What to produce: List, from the lines below, each one with "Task" in it.
### Data lines
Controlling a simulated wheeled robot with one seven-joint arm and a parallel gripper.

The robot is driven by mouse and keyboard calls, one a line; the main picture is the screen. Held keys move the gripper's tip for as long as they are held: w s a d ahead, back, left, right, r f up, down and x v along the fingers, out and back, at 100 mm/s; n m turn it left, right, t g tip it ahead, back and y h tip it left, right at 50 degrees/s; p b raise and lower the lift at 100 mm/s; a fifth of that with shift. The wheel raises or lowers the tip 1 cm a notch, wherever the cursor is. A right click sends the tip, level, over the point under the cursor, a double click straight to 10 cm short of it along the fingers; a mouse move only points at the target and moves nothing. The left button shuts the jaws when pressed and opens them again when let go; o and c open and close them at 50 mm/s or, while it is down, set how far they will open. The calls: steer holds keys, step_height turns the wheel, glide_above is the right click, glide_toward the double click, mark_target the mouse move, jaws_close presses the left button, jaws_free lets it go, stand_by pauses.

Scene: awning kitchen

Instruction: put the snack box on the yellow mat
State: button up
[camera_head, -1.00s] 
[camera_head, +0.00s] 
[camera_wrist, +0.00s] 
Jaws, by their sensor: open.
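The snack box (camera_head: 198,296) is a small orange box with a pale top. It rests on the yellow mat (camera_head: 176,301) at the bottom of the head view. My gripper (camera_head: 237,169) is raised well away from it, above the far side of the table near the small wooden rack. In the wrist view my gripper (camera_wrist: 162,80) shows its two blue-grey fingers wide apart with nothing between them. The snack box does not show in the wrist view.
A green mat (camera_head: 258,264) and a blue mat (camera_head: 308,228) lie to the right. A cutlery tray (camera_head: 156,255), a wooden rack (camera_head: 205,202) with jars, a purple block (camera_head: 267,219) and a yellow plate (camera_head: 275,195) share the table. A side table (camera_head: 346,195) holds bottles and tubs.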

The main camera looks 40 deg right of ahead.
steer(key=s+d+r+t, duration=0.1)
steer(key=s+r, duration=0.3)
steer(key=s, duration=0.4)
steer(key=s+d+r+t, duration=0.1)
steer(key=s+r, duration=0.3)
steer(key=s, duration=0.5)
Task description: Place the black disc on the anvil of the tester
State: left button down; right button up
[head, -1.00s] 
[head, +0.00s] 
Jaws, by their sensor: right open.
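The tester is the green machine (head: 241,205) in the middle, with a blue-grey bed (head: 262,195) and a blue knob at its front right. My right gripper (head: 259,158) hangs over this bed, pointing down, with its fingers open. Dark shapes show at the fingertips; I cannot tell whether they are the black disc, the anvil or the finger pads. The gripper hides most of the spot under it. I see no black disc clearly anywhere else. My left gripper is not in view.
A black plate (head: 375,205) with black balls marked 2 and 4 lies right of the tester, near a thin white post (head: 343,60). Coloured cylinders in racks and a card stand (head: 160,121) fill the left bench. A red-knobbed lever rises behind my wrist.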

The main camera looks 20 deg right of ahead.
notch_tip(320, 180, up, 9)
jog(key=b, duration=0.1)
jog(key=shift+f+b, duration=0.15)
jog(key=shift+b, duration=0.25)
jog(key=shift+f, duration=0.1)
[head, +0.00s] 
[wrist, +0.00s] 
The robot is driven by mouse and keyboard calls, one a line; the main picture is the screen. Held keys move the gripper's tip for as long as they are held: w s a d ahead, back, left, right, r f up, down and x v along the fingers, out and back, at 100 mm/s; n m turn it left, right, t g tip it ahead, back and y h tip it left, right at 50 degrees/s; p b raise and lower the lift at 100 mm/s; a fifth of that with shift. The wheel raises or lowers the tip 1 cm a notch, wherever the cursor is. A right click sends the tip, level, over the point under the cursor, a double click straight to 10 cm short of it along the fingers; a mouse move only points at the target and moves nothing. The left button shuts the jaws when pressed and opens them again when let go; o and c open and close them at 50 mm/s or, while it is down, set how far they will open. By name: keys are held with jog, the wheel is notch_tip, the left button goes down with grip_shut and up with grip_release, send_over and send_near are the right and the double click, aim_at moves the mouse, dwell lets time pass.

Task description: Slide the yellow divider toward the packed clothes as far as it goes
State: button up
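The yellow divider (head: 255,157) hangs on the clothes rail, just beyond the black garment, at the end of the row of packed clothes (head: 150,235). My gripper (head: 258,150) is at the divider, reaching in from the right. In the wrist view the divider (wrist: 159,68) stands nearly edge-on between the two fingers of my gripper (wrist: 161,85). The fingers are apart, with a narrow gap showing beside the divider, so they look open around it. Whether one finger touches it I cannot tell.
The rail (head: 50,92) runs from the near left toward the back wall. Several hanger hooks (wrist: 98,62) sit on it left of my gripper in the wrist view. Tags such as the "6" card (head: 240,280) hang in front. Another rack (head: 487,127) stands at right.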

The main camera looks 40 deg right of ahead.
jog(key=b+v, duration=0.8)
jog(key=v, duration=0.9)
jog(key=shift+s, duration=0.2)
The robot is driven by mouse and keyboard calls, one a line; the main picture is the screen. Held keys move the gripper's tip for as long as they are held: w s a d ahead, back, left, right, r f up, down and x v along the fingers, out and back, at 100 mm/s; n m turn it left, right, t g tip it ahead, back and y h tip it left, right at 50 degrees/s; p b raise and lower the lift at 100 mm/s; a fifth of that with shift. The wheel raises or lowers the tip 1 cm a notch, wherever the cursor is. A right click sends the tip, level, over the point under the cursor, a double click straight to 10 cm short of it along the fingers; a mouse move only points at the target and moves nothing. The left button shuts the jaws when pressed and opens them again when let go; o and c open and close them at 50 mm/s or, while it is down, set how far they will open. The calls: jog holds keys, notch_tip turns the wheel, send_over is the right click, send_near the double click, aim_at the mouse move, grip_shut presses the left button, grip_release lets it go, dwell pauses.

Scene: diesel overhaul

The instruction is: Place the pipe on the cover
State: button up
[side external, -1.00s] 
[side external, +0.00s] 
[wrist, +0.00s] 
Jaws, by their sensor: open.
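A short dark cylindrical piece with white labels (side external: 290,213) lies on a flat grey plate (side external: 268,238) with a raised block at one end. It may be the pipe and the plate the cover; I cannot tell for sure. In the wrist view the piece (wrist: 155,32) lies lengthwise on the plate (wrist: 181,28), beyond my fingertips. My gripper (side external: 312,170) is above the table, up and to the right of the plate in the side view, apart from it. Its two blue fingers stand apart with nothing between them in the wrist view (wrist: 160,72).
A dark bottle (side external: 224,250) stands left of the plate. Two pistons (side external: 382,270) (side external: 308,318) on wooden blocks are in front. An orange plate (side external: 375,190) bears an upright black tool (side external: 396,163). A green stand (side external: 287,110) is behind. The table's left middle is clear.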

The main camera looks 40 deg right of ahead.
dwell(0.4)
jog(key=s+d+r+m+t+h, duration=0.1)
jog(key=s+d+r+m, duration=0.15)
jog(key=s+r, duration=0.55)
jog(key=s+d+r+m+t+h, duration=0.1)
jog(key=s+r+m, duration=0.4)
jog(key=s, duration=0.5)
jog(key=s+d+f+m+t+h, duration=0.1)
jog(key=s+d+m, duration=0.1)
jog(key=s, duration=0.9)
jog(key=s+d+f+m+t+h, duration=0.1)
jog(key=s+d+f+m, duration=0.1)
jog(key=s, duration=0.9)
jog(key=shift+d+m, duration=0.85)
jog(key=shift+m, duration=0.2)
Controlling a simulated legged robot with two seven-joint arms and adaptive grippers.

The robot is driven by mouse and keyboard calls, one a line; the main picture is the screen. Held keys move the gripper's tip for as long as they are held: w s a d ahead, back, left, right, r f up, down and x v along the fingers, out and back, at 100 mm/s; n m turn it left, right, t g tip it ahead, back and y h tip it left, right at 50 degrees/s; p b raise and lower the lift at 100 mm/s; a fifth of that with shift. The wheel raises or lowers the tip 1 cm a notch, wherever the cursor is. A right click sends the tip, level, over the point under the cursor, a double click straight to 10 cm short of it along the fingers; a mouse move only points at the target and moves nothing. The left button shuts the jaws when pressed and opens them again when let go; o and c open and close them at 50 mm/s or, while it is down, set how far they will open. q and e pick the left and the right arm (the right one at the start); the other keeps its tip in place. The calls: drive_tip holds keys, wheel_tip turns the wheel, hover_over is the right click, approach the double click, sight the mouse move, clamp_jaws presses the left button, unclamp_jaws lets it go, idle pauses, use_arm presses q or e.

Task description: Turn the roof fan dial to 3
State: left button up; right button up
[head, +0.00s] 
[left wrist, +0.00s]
######
Response to the exercise:
Task description: Place the black disc on the anvil of the tester
Task description: Slide the yellow divider toward the packed clothes as far as it goes
Task description: Turn the roof fan dial to 3

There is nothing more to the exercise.